[Recorded robot episodes]
--------------------------------

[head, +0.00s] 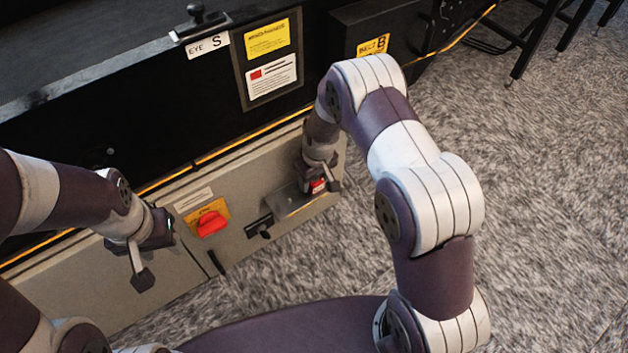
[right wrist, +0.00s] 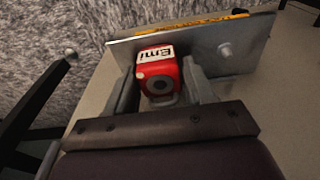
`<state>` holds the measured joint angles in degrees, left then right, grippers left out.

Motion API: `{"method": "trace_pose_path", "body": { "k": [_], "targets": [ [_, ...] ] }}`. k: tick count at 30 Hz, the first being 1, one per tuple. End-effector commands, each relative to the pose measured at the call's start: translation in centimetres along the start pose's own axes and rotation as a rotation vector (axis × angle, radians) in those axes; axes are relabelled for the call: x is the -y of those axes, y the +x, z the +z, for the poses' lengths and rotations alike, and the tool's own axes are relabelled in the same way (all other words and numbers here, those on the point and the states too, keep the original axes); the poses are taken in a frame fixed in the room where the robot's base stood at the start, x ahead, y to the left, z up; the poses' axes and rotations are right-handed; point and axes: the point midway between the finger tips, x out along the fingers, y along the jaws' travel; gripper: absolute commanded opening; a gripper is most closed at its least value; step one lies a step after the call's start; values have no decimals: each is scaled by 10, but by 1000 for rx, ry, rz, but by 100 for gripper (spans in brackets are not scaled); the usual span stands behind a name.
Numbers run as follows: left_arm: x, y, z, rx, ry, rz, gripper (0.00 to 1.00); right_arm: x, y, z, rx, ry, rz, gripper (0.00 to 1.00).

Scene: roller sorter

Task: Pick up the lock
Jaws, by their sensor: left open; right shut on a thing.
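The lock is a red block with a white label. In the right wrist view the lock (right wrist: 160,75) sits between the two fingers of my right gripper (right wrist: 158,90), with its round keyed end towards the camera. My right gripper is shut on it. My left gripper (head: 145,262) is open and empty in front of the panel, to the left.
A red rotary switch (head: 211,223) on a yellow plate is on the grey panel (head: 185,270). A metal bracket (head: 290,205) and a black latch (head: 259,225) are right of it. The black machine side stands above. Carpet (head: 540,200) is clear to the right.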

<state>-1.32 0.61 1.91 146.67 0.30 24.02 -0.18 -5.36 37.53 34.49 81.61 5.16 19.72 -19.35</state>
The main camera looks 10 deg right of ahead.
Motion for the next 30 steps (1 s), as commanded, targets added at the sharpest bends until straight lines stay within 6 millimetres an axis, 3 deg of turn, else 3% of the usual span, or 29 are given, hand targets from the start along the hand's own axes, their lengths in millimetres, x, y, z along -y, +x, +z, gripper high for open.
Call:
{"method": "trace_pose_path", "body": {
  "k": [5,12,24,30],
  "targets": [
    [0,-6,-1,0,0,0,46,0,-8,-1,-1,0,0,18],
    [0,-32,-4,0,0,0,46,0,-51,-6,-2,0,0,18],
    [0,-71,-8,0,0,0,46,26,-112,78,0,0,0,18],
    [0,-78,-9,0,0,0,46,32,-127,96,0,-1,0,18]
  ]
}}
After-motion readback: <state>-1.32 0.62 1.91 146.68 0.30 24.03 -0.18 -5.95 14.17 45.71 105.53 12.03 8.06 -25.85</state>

--------------------------------

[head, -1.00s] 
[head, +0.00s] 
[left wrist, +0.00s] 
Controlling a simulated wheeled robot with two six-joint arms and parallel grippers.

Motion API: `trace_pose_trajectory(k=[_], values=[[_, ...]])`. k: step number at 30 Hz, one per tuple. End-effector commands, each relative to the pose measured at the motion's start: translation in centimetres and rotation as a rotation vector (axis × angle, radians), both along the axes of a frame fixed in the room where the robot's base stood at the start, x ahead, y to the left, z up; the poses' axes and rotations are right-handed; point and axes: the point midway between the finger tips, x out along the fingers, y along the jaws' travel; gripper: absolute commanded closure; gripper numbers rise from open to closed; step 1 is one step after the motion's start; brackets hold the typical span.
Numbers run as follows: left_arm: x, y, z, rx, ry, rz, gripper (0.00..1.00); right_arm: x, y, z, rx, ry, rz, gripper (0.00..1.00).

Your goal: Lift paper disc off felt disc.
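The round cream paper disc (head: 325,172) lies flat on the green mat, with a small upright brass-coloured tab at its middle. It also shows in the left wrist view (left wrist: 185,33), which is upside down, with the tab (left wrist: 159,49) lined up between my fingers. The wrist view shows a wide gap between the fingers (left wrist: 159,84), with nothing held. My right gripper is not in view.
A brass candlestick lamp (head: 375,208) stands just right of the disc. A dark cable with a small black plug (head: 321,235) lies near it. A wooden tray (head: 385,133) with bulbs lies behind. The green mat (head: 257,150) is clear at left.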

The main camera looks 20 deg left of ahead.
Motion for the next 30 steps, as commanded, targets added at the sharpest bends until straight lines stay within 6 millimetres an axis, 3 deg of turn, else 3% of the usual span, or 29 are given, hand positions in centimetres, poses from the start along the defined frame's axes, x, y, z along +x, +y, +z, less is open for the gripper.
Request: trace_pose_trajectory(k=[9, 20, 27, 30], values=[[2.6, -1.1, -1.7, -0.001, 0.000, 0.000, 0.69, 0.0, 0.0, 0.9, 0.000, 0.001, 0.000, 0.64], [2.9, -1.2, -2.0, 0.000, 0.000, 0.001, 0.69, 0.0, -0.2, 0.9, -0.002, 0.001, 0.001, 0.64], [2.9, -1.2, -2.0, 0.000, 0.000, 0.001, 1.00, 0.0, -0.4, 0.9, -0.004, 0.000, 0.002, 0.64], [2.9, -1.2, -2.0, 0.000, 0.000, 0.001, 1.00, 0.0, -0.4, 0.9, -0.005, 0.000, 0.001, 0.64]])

--------------------------------

* The exercise: Gather from the entries above all lines that include the string "until".

* Output of the task:
Motion for the next 30 steps (1 s), as commanded, targets added at the sharpest bends until straight lines stay within 6 millimetres an axis, 3 deg of turn, else 3% of the usual span, or 29 are given, hand targets from the start along the hand's own axes, their lengths in millimetres, x, y, z along -y, +x, +z, gripper high for open.
Motion for the next 30 steps, as commanded, targets added at the sharpest bends until straight lines stay within 6 millimetres an axis, 3 deg of turn, else 3% of the usual span, or 29 are given, hand positions in centimetres, poses from the start along the defined frame's axes, x, y, z along +x, +y, +z, less is open for the gripper.

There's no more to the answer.